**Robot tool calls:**
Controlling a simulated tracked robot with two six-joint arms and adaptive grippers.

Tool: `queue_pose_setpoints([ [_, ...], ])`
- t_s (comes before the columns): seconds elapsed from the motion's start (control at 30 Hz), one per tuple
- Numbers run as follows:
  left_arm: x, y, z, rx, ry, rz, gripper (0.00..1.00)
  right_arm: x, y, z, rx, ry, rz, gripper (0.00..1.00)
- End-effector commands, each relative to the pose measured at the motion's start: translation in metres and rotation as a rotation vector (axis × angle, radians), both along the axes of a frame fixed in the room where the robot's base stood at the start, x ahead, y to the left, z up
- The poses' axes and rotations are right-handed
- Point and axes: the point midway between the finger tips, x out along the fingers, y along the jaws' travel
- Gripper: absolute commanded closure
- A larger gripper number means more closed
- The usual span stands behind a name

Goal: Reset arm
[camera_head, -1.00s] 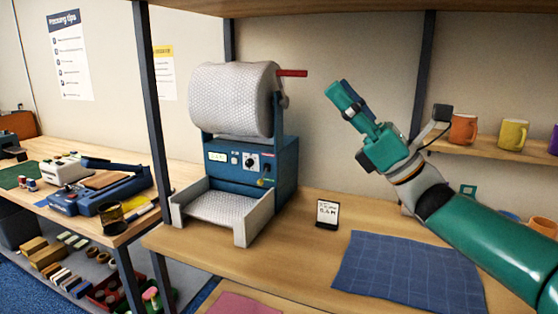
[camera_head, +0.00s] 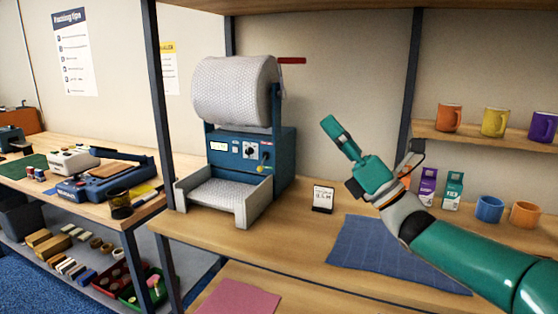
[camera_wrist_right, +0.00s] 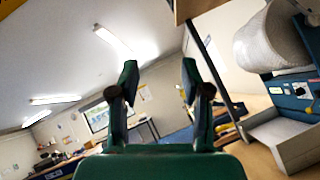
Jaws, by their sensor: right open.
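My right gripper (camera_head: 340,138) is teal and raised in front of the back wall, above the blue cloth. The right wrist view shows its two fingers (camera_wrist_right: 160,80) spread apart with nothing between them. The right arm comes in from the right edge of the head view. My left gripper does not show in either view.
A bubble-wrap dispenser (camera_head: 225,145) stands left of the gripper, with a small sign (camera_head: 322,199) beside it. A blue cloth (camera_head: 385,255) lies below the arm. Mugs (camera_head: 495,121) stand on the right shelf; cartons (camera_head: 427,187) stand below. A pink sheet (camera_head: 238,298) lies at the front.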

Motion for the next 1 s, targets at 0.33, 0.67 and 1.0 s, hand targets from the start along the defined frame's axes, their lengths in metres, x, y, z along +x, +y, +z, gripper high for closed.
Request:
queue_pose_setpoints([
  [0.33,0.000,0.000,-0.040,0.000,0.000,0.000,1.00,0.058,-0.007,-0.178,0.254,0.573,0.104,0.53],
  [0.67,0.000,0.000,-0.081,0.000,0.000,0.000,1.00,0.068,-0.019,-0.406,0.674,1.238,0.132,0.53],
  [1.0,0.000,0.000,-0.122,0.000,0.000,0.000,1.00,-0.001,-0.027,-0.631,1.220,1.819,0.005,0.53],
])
--
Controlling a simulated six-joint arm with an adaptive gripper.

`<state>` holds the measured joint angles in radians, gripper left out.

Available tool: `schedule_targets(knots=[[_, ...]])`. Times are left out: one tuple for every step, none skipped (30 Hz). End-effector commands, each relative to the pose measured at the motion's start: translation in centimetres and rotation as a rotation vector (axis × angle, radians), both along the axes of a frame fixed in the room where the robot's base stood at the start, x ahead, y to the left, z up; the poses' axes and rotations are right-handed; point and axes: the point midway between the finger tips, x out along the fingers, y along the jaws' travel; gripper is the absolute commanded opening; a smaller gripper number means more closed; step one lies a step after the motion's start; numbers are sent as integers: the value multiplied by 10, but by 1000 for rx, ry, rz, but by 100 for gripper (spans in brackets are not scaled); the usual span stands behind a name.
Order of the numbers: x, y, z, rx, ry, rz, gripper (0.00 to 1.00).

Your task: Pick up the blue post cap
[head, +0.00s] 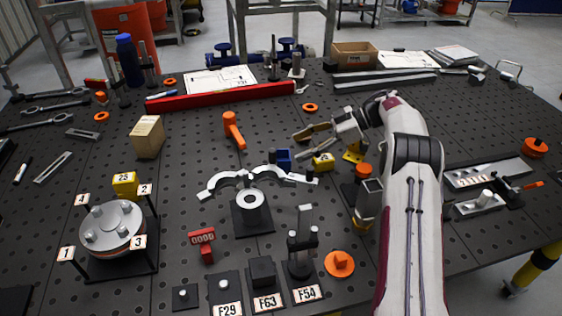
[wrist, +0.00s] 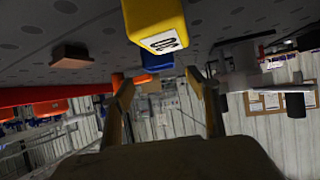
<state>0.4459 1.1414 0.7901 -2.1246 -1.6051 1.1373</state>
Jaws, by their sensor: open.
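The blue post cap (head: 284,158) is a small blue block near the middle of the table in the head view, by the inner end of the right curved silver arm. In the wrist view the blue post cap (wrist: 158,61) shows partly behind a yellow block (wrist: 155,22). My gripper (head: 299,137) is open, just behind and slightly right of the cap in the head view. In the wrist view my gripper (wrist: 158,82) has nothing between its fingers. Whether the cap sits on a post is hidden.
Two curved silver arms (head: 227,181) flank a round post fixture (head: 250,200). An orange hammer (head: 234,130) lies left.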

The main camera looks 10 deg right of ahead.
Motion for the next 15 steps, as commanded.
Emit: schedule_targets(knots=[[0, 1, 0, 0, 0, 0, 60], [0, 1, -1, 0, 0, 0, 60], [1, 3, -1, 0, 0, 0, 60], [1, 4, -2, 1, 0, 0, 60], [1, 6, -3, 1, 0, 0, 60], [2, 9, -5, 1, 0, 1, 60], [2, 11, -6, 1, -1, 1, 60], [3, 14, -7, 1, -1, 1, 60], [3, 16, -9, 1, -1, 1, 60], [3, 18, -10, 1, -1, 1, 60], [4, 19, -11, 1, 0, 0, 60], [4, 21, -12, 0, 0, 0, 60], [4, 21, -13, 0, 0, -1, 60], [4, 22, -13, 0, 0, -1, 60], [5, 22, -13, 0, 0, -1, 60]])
---
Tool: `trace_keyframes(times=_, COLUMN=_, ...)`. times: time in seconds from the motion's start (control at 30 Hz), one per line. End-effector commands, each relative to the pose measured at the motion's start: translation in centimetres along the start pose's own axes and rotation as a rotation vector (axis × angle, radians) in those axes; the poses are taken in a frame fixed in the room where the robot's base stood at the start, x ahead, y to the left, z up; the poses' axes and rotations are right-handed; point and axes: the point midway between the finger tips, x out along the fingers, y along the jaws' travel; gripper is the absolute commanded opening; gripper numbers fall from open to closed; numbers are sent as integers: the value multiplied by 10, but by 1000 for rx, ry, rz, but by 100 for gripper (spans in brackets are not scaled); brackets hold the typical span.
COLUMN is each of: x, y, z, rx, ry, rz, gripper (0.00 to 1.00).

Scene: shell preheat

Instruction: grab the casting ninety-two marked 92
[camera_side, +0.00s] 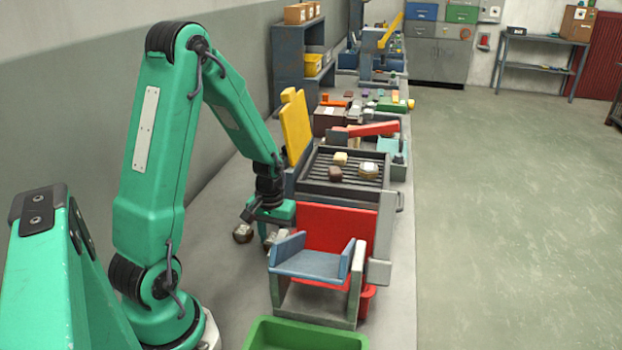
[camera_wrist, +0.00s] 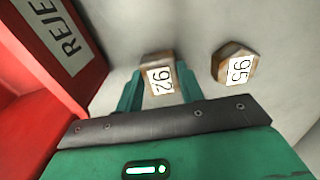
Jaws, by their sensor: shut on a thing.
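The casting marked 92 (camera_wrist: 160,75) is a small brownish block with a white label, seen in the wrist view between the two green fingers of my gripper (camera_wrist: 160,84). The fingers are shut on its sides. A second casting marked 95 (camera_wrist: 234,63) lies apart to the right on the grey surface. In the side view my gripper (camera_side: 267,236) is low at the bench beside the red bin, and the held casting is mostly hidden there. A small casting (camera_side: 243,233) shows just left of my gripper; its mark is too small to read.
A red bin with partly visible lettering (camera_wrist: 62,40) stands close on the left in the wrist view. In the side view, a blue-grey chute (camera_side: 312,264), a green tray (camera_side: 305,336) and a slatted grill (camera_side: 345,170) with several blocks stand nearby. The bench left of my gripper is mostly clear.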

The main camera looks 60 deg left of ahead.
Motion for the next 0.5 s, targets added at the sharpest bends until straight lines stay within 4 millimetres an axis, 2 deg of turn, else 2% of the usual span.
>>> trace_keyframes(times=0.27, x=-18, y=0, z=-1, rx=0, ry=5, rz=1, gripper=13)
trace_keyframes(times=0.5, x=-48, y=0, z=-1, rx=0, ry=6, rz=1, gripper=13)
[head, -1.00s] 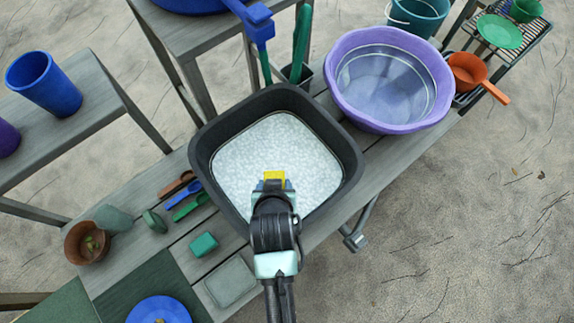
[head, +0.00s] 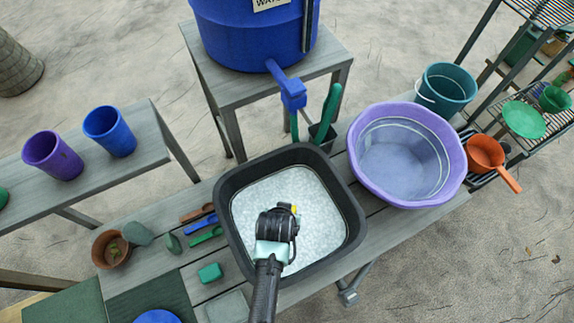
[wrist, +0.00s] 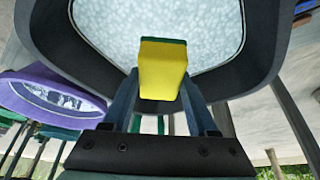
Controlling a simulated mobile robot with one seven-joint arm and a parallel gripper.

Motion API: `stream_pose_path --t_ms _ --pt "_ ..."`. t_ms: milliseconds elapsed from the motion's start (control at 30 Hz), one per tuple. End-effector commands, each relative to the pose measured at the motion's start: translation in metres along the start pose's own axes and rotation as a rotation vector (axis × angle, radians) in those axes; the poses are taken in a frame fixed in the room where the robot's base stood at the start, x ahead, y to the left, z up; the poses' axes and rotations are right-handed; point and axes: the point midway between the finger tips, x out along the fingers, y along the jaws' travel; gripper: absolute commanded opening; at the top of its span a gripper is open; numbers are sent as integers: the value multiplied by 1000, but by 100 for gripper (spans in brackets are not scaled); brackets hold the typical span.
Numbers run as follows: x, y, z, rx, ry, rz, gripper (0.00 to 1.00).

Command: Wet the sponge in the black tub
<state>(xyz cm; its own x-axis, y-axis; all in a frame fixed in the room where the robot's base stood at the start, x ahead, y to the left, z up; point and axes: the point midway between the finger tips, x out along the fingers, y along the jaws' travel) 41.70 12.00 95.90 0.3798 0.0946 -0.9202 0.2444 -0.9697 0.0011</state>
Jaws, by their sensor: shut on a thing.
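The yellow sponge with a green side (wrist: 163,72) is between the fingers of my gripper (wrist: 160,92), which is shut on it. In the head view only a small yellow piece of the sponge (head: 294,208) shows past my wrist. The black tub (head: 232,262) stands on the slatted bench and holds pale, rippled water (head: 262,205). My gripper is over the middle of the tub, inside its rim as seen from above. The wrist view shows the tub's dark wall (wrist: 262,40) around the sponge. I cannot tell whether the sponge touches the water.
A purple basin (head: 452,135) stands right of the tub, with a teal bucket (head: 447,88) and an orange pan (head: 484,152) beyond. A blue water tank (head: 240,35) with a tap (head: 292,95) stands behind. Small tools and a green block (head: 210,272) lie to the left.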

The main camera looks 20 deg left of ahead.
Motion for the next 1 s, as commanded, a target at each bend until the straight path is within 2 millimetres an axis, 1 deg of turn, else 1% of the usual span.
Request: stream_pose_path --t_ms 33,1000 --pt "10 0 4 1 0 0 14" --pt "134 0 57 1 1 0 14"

**SHORT EXERCISE:**
In the records above, find each line with the word "main" and copy it.

**REPLY:**
The main camera looks 10 deg right of ahead.
The main camera looks 60 deg left of ahead.
The main camera looks 20 deg left of ahead.

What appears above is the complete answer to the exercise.